** START **
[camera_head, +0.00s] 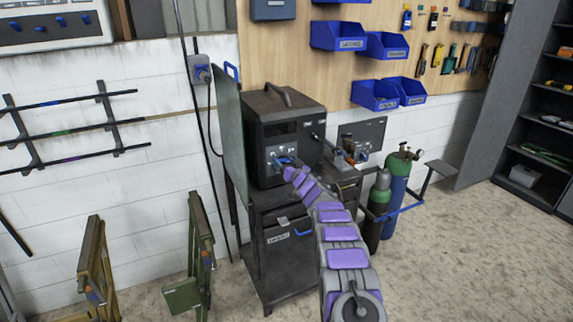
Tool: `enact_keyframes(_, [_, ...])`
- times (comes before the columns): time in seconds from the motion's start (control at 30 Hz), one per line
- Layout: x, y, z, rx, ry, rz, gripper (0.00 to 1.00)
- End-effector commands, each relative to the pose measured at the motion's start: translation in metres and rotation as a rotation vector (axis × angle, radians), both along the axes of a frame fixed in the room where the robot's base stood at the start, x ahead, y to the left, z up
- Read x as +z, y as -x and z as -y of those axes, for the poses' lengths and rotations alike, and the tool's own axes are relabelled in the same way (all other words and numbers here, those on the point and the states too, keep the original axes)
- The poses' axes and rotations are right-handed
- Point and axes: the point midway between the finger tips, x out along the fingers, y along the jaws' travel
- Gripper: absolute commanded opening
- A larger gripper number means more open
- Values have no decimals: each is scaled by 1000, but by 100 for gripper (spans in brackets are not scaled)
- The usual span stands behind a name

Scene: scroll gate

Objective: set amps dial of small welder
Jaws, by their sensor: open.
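The small welder (289,122) is a dark box with a top handle, standing on a dark metal cart (285,255). A lighter control panel with blue parts (278,152) shows low on its front. My arm reaches up from the bottom of the picture to this panel. My gripper (287,163) is at the panel, open, and small in the picture. The amps dial cannot be made out clearly behind it, and I cannot tell whether the fingers touch it.
Gas cylinders (398,185) stand right of the cart. A green panel (229,140) stands close on the welder's left. Folded stands (201,245) are at the lower left. Blue bins (338,36) hang on the wall above. The floor at right is clear.

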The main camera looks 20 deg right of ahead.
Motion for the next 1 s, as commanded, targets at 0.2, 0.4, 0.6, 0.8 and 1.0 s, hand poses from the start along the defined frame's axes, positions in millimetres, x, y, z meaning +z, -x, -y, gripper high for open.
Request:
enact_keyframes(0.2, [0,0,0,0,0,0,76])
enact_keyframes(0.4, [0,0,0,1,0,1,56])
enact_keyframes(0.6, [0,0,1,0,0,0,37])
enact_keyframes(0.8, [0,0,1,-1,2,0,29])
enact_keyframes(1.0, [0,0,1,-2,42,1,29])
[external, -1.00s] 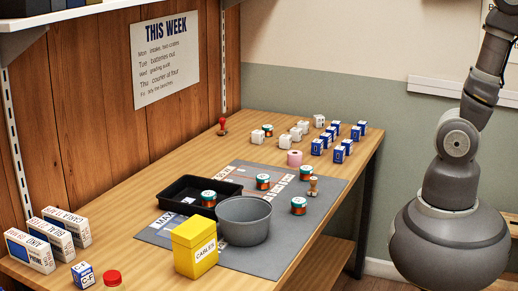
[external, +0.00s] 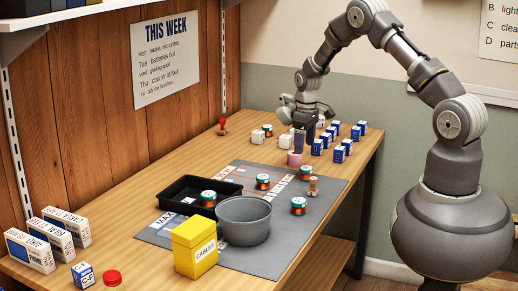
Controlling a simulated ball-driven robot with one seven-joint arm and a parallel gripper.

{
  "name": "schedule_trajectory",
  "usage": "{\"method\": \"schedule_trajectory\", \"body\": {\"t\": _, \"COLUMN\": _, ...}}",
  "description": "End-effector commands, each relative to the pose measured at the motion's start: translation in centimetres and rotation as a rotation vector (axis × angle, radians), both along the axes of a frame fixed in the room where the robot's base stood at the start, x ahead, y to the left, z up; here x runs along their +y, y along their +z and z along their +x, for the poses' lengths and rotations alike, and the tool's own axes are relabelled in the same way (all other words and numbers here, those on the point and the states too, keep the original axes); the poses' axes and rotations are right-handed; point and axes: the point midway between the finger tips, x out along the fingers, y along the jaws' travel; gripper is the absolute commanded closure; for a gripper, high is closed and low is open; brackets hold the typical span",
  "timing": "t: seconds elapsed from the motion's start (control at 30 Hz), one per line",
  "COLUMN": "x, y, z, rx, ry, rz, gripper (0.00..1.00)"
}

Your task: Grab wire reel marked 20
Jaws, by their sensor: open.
** END **
» Exercise prompt
Copy every line of the data that holds the string "name".

» Response to the exercise
- The usual span stands behind a name
  "name": "schedule_trajectory",

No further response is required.